I learned that the most beautiful things in life are human warmth and family and friendship and caring. Icelanders have these values in their hearts. They have to, living in one of the harsher climates on this earth.
I grew to love that climate too. The wind and the rain, and the occasional moments of sunlight and rainbows, have a way of cleansing your soul of unnecessary perplexities that other countries foster.
And I learned that more than anything else I want in this life to share my life with a special someone and to start a family with them. I am alone, understand, but this is my dream.
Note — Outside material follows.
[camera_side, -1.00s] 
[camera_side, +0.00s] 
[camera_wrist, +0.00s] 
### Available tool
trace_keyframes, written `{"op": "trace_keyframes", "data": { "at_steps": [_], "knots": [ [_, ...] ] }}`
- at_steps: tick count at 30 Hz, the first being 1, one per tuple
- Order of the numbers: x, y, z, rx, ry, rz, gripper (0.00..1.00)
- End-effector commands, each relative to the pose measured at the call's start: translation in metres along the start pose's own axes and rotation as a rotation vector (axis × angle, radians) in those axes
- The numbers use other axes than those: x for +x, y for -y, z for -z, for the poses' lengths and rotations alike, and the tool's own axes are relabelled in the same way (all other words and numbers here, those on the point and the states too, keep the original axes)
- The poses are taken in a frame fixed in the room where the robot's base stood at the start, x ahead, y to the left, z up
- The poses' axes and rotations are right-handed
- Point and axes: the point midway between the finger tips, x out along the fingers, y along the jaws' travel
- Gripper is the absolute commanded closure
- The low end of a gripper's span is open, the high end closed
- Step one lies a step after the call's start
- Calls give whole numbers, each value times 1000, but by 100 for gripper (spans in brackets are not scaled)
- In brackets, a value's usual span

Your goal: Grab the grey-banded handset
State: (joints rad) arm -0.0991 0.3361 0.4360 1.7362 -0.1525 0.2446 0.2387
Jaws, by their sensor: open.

There can be nothing more beautiful in this life than giving a child a good, safe childhood and start in life.
And it was driven for good into my soul, even more than before, that art and creativity in all their forms are things I need and want to have in my life as much as possible.
So I came to Iceland and started formally studying Icelandic so I could live in the most special place on earth — a land of youth and beauty and a land where childhood is still possible, Bradbury country and my own remembered childhood country (though that was elsewhere and the feeling no longer exists there, but does here), where the magic has not been driven away — and I came to create music and stories and poetry, some of them in Icelandic.
I hope to one day find what I am looking for. I followed my heart here and even though as I write this I have experienced a terrible personal blow, I have to try to keep going. In this blog I will talk about all the things I am doing and pursuing, especially creatively.
I wanted to put my dreams into words, so the rough winds of the moment wouldn’t sweep them away into eternity. And perhaps someone will read them one day.
Is there enough magic out there in the moonlight, a character in FIELD OF DREAMS asks, to make that dream come true?